The reverend said he lost another daughter on April 14, since he had also adopted Monica’s best friend, Sarah Samuel. A few months before the kidnapping, Sarah and her family had escaped from the nearby village of Banki, on the border with Cameroon, which had been attacked by Boko Haram. Adaobi and I interviewed her parents, Samuel and Rebecca Yaga, in the village of Kobi Makaranta in Abuja, where they had fled.
Sarah’s father left his daughter behind in Chibok so that she could finish her exams. According to Reverend Enoch, instead of staying with her uncle, Sarah moved to his house and he took her in as one of his own.
On April 14, in the middle of the night, the phone rang in the reverend’s house. It was a friend from the neighboring village. “A convoy of pickups and four-by-fours. They’re overflowing. Boko Haram is coming.”

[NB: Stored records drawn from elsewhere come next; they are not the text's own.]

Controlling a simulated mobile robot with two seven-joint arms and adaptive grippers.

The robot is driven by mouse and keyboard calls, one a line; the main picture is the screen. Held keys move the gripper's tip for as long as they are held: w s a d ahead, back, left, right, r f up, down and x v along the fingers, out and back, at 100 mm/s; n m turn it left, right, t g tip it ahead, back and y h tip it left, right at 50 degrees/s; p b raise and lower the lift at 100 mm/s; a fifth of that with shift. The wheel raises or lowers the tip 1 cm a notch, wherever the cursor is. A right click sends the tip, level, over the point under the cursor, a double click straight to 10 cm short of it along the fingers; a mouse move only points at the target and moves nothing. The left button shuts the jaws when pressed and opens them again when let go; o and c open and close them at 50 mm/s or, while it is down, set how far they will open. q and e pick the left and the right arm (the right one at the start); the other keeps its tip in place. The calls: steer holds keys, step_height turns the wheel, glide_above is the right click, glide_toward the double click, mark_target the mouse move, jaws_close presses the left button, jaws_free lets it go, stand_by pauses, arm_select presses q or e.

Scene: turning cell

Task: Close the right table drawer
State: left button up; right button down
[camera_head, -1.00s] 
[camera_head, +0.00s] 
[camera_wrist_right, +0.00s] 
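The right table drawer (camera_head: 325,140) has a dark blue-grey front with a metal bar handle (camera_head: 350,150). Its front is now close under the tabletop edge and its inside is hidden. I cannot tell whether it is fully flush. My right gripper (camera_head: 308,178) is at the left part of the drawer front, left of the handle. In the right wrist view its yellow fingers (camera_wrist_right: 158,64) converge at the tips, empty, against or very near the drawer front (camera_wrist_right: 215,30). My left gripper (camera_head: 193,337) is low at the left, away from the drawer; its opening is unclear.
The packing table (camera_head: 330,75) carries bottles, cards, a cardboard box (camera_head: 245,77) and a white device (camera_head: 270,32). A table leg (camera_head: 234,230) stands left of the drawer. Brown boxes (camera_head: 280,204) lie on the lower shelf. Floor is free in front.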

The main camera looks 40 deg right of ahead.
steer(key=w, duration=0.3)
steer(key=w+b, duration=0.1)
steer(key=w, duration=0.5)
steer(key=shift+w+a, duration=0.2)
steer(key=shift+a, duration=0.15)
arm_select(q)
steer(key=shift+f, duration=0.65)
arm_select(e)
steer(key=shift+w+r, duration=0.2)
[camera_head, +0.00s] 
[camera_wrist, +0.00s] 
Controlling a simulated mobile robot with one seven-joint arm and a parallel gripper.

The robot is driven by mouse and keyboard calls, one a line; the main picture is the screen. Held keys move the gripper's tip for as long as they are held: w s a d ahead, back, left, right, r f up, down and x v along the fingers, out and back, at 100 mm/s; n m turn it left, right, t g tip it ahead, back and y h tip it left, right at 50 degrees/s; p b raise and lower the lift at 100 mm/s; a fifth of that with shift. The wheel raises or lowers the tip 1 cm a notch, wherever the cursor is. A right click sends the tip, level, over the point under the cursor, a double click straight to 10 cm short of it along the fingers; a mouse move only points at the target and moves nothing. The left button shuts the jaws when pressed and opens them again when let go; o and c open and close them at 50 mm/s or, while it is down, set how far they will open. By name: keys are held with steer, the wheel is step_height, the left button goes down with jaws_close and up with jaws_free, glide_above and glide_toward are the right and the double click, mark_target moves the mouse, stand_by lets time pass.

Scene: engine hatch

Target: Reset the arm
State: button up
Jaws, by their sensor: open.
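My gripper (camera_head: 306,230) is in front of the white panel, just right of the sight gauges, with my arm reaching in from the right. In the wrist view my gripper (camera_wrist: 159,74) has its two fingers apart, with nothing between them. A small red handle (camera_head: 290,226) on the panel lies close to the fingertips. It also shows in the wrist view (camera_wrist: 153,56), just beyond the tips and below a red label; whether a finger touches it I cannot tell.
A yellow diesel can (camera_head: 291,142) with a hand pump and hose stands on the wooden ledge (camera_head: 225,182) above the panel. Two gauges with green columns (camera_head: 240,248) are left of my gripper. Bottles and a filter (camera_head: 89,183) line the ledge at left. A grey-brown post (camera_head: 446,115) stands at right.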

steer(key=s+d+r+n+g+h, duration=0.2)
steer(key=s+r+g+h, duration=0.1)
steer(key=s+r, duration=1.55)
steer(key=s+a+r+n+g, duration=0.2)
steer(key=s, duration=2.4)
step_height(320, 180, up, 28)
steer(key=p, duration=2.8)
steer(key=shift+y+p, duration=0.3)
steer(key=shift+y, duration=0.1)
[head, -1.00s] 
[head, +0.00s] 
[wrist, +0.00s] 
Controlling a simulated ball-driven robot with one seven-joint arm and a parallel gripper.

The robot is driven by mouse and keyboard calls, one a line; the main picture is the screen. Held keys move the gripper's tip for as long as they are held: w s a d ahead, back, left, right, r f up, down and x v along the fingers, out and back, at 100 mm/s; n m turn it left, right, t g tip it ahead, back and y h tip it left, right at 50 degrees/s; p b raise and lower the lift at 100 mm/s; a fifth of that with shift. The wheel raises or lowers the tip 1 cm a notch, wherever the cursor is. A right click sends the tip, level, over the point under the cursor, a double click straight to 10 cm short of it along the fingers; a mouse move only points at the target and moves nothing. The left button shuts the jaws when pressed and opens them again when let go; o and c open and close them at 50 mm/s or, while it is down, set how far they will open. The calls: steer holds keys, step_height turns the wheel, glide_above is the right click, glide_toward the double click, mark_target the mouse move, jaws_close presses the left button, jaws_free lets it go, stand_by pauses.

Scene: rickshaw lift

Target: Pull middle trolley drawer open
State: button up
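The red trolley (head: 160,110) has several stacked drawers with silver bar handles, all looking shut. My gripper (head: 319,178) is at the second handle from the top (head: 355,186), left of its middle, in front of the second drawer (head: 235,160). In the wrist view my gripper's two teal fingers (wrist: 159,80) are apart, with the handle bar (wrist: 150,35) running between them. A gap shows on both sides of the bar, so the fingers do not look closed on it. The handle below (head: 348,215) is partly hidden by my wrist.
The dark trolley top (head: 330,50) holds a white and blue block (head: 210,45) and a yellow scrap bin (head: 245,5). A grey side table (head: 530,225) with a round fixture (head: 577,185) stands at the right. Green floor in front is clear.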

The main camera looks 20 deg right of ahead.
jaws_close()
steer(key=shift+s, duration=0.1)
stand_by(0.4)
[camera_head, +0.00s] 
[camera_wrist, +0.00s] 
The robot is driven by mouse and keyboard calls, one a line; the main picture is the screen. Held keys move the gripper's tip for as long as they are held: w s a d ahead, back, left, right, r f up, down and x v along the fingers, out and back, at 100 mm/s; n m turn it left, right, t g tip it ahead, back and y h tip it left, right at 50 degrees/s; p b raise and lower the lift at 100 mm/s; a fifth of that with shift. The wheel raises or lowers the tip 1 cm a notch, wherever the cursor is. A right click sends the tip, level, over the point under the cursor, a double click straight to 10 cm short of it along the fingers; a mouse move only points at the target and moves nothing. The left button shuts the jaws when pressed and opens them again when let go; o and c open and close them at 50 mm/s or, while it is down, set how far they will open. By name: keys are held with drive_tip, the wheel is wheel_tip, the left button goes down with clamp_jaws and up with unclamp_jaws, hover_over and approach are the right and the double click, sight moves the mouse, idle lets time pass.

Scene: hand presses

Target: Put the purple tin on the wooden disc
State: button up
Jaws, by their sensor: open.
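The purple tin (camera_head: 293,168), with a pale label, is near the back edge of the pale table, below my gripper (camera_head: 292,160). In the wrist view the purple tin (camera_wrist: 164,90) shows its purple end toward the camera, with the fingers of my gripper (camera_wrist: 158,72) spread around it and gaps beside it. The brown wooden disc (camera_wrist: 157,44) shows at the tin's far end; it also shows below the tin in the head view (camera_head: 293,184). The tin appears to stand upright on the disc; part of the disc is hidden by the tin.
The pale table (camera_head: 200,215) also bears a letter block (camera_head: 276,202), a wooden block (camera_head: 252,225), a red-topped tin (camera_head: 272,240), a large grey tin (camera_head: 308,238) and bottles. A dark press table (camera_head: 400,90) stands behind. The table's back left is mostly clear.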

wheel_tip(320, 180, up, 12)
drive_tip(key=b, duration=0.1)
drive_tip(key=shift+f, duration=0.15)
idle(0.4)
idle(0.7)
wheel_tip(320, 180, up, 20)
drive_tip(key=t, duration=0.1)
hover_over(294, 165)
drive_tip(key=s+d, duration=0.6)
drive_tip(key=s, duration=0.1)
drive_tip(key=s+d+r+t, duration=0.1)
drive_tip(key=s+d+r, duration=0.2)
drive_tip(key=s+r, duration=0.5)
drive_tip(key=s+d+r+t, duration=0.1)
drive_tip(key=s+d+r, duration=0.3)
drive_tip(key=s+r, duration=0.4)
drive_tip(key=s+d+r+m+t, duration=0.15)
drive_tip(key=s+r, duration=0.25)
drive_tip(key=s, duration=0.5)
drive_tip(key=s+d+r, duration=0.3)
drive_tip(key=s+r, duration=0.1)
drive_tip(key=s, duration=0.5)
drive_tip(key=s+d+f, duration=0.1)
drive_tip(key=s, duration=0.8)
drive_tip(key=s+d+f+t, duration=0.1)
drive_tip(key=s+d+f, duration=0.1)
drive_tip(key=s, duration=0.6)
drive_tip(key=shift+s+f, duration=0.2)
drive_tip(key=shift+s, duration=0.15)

Reverend Enoch Mark tried not to panic. He thought about the small platoon of fifteen soldiers stationed in Chibok and tried to call their post. During the sixth try, an explosion blew out the windows of his house. Then he ran with his wife and children into the forest. They found themselves together with other fleeing families, and the soldiers he’d been trying to call.
It was then that they heard the screams. Keen. Desperate. They came from the school. It was his daughters.
It went on for three minutes, but it felt like hours. Then a silence fell that chilled their blood even more than the screams.
At the first light of morning, the reverend went to search for Monica and Sarah in the forest.